Robert Love: I do not think the 2.6 kernel should need patches to improve mouse tracking.


4. What goodies the 2.6 kernels is going to bring to users who are mostly interested in the desktop Linux experience?


Robert Love: On the usability front, we have the device model, which brings us better device management, sysfs, and a complete hotplug solution. This means things like udev and HAL are a reality in 2.6.


On the performance front, we have an improved process scheduler, the CFQ I/O scheduler (not yet merged), a preemptive kernel, improved VM, and lower-latency/more-fair algorithms throughout the kernel. All add up to a radically improved desktop experience.


5. At your work at Ximian, are you interested in helping out the goals of freedesktop.org‘s projects, e.g. HAL?


Robert Love: I am a big fan of all of their projects.


Both HAL and D-BUS are immediate interests of mine. I see both of them holding an important role in my “make hardware work” project outlined above.


6. Is there any support for node monitoring and “live queries” on 2.6’s XFS or ReiserFS? If yes, any plans at Ximian to help out projects like GNOME Storage or implement something like having your saved queries get messages from the kernel that new results were added to the query and ultimately inform the user?


Robert Love: I am totally unfamiliar with this!


7. Where would you like to see kernel 2.8 or 3.0 to go towards? Are there plans to implement a “visual” method and help users install easily third party drivers, like nvidia’s or winmodem drivers instead of using the command line to achieve this?

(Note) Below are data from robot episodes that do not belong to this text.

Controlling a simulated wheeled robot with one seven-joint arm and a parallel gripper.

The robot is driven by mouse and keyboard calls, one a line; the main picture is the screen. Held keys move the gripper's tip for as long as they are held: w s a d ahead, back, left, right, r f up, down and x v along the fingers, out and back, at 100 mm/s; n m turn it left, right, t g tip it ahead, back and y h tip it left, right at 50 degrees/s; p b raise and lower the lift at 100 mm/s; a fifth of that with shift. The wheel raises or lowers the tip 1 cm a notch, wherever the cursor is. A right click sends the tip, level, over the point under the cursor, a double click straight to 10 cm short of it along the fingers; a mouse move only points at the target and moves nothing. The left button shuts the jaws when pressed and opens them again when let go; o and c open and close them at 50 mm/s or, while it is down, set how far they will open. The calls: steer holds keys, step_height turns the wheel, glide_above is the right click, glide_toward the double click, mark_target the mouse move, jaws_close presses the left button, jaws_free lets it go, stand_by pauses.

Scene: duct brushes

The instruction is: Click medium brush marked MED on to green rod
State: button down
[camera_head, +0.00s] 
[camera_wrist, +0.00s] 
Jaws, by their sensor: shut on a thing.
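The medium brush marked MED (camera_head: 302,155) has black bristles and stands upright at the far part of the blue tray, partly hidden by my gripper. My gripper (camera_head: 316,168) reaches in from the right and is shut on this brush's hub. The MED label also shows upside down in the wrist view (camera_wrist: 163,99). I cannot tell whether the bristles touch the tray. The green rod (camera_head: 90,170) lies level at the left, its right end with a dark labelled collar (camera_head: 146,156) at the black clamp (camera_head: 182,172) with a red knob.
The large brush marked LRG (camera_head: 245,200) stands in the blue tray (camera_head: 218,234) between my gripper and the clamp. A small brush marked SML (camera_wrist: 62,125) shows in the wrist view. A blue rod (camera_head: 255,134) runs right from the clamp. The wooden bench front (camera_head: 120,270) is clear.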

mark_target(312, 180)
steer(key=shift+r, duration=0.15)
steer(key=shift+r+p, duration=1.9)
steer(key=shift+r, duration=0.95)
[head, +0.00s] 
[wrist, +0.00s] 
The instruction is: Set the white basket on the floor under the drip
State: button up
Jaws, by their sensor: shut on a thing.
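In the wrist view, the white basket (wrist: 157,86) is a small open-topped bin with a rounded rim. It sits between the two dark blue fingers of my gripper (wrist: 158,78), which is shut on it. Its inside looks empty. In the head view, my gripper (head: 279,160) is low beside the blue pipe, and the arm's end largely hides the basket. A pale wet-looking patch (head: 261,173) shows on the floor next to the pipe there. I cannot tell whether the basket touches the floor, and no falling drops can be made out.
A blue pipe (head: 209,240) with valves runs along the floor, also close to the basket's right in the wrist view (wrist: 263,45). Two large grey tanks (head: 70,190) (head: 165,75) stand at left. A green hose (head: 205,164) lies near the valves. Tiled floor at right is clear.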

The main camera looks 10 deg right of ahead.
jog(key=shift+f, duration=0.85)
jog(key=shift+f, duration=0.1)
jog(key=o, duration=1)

Robert Love: There is definitely no plans to make binary drivers happier. Linus has made it clear: he and many other kernel hackers just do not care about them. I don’t mind that, either!


I would like to see the 2.7 development kernel carry on 2.5’s quest to lower latency and improve fairness in kernel algorithms. Both because there are surely some missed corner cases, and also because it will require eternal vigilance to keep everything smooth in that regard.


I would also like to see the merging of the kernel events layer.


Finally, the obligatory “rewrite the tty layer”!